Instructions to follow:
In the listing below, find the line containing "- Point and" and the line containing "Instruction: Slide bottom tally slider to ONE". Repeat exactly those two lines and every line between them, nothing more.

Given entries:
-- Begin --

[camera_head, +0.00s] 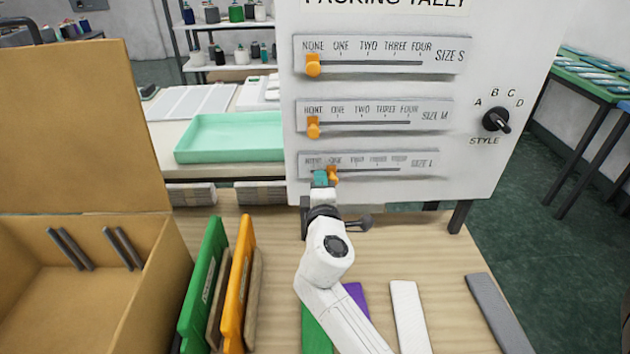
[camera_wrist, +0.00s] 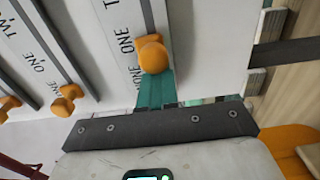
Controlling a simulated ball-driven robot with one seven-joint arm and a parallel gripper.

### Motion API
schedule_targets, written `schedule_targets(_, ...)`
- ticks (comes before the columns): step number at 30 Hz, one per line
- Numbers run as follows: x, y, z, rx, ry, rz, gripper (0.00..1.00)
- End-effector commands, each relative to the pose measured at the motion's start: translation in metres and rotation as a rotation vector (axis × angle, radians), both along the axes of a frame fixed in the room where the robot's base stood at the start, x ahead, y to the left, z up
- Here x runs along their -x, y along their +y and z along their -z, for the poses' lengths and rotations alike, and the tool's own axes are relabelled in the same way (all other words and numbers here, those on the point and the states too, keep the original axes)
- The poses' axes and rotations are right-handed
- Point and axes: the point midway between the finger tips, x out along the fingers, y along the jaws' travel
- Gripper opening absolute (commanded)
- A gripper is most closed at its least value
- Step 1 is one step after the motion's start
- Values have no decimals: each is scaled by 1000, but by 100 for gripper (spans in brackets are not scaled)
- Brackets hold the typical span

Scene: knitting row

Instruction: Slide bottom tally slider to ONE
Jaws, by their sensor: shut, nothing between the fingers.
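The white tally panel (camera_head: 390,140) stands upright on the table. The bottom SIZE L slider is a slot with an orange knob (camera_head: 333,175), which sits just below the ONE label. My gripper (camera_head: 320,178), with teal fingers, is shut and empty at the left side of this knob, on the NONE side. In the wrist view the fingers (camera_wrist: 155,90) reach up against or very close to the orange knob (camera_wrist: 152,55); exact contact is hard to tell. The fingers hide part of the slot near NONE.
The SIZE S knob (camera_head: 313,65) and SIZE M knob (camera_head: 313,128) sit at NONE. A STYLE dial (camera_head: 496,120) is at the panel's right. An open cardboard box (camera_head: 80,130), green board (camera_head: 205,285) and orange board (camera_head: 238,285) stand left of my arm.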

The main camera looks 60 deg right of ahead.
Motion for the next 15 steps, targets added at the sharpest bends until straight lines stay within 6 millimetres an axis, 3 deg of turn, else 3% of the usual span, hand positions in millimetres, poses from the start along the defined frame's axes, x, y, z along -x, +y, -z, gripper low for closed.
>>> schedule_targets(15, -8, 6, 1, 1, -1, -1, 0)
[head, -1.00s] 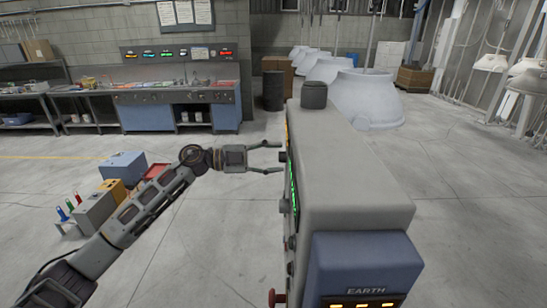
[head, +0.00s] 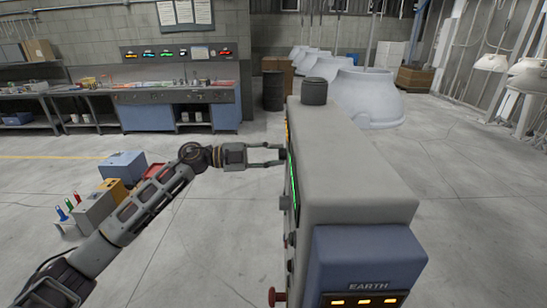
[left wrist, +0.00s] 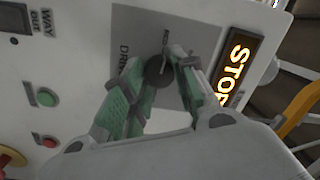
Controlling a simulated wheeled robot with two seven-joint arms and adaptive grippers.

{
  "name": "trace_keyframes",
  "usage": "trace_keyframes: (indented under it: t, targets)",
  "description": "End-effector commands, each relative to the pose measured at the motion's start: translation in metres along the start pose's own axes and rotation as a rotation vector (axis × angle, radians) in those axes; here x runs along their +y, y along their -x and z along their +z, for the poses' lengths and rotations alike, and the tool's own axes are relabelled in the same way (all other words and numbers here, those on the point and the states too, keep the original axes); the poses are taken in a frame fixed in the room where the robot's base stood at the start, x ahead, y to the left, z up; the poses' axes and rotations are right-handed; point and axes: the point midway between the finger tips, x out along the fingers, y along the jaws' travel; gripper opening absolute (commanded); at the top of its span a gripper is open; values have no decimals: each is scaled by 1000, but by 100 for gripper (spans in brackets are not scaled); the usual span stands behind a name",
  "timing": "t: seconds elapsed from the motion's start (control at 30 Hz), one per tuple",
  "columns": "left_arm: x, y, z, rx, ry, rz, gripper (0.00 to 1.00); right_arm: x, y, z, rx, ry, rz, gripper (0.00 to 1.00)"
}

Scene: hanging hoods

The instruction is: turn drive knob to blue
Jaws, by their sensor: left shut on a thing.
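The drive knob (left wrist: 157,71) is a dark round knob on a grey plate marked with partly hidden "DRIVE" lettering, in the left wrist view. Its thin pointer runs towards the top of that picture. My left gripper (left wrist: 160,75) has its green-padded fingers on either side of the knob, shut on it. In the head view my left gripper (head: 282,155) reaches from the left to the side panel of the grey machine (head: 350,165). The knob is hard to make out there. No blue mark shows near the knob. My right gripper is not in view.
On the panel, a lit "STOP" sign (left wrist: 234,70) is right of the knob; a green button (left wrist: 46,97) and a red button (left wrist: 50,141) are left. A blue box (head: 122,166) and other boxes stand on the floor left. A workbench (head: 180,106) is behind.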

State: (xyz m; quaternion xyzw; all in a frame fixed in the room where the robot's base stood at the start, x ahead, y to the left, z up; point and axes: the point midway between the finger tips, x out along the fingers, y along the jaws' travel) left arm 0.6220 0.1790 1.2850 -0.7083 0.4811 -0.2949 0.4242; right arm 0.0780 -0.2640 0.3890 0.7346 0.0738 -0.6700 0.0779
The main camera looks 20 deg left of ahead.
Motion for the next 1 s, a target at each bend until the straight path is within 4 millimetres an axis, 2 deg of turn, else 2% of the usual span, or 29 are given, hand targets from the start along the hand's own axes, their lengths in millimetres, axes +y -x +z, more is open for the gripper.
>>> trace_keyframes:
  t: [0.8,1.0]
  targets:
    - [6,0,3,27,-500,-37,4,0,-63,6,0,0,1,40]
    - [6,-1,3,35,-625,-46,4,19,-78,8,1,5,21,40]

-- End --

Output of the exercise:
- Point and axes: the point midway between the finger tips, x out along the fingers, y along the jaws' travel
- Gripper opening absolute (commanded)
- A gripper is most closed at its least value
- Step 1 is one step after the motion's start
- Values have no decimals: each is scaled by 1000, but by 100 for gripper (spans in brackets are not scaled)
- Brackets hold the typical span

Scene: knitting row

Instruction: Slide bottom tally slider to ONE

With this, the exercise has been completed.